Are these the best or worst of times for consumer brands?
Photo: Birchbox

Are these the best or worst of times for consumer brands?

Through a special arrangement, presented here for discussion is a summary of a current article from the IMS Results Count blog. With Adam Simon.

Brands now have unprecedented opportunities to reach consumers, yet they’re facing massive disruption to their historical retail models.

Why these are the best of times for consumer brands

Today’s omnichannel consumers have disrupted the traditional linear model — manufacturers to distributors to retailers — and now expect to shop, purchase and take delivery anytime and everywhere.
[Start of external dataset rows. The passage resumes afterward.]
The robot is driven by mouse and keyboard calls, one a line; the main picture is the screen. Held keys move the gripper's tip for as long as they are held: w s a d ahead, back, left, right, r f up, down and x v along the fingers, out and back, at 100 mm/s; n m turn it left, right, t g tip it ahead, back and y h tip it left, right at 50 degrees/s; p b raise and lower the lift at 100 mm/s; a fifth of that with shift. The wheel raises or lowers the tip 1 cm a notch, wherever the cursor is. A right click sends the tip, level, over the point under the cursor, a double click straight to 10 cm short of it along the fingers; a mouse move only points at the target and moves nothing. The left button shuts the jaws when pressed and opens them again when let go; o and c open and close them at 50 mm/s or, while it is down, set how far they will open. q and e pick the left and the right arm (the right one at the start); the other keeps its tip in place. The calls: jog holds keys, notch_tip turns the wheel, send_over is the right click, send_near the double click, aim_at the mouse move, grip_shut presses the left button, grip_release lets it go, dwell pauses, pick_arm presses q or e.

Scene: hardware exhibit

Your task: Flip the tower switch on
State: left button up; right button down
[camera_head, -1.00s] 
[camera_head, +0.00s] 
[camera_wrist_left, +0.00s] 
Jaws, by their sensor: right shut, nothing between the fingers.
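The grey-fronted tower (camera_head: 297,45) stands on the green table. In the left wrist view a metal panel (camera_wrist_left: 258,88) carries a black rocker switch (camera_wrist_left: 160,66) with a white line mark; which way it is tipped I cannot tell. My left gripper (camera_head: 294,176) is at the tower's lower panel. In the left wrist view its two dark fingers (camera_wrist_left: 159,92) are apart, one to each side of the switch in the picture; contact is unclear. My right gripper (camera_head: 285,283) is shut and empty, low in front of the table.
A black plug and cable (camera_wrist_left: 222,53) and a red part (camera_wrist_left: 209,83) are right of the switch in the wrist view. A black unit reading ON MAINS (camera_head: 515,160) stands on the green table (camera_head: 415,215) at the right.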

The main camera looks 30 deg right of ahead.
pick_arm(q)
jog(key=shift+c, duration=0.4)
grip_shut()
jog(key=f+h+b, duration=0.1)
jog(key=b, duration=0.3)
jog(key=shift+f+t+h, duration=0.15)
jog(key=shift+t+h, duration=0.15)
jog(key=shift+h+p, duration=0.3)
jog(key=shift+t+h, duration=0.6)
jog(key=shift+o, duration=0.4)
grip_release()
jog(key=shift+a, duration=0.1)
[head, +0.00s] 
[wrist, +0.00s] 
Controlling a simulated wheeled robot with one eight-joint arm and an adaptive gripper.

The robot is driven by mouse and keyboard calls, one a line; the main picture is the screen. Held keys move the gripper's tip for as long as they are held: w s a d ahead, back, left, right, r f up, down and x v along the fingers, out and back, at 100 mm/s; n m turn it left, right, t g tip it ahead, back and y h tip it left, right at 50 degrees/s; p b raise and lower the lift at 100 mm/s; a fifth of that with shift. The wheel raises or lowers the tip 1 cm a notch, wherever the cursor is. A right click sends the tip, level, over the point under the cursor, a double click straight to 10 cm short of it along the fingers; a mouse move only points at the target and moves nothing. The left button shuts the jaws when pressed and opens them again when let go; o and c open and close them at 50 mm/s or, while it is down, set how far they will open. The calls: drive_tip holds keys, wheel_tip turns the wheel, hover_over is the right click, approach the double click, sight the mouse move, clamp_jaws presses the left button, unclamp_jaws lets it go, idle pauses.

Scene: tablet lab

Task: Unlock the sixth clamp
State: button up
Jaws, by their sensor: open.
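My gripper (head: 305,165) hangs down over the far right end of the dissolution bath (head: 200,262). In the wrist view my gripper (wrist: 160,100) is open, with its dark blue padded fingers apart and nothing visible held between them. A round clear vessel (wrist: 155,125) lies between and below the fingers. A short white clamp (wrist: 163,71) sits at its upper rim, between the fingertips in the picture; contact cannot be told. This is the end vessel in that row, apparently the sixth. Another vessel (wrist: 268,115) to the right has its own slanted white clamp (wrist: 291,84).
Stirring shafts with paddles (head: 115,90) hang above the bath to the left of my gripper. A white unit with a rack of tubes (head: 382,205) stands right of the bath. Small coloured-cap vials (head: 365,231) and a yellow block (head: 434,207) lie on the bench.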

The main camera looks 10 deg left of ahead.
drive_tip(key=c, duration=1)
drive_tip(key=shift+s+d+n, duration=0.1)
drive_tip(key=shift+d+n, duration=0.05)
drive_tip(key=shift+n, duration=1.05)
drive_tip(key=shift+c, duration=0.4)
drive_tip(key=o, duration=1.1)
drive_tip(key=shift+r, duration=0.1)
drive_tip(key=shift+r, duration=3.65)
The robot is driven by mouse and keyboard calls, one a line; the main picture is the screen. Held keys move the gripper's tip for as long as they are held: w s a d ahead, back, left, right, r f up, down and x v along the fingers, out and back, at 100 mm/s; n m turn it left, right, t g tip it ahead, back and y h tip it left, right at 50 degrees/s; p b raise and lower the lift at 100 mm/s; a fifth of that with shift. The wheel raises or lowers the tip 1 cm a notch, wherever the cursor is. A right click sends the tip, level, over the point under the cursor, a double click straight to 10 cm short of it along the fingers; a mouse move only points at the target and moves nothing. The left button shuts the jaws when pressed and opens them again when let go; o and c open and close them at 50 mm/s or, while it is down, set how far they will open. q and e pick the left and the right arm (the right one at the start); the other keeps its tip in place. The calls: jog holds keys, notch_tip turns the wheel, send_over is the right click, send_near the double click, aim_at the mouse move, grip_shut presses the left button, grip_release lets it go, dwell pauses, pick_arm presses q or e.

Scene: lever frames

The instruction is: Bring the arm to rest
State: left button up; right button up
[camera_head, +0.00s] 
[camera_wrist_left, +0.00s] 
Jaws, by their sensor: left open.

  • Direct sales: As consumers increasingly shop online, manufacturers have greater opportunities to sell direct, often at a higher margin, and form direct relationships with consumers.
  • New marketing opportunities: With more than 70 percent of customers beginning their purchase journey online, brands can engage customers early and often through multiple touch points as well as at stores.
  • Inventory reach: With stores limited by physical space, “virtual inventory” online can present a fuller range of products to shoppers with more in stock at more points of purchase.

Why these are the worst of times for consumer brands

The pendulum has swung to be more customer centric. 

  • Commoditization of products: Everyone’s products are available everywhere at any time, with price becoming the lowest common denominator. Even if brands go direct, they are still competing with over 400 million products available on Amazon alone.
  • The missing 5th P – Personalization: E-commerce has for the most part been an electronic catalog of what’s available at a price. Brands have little opportunity to differentiate product or their value added services selling through e-commerce.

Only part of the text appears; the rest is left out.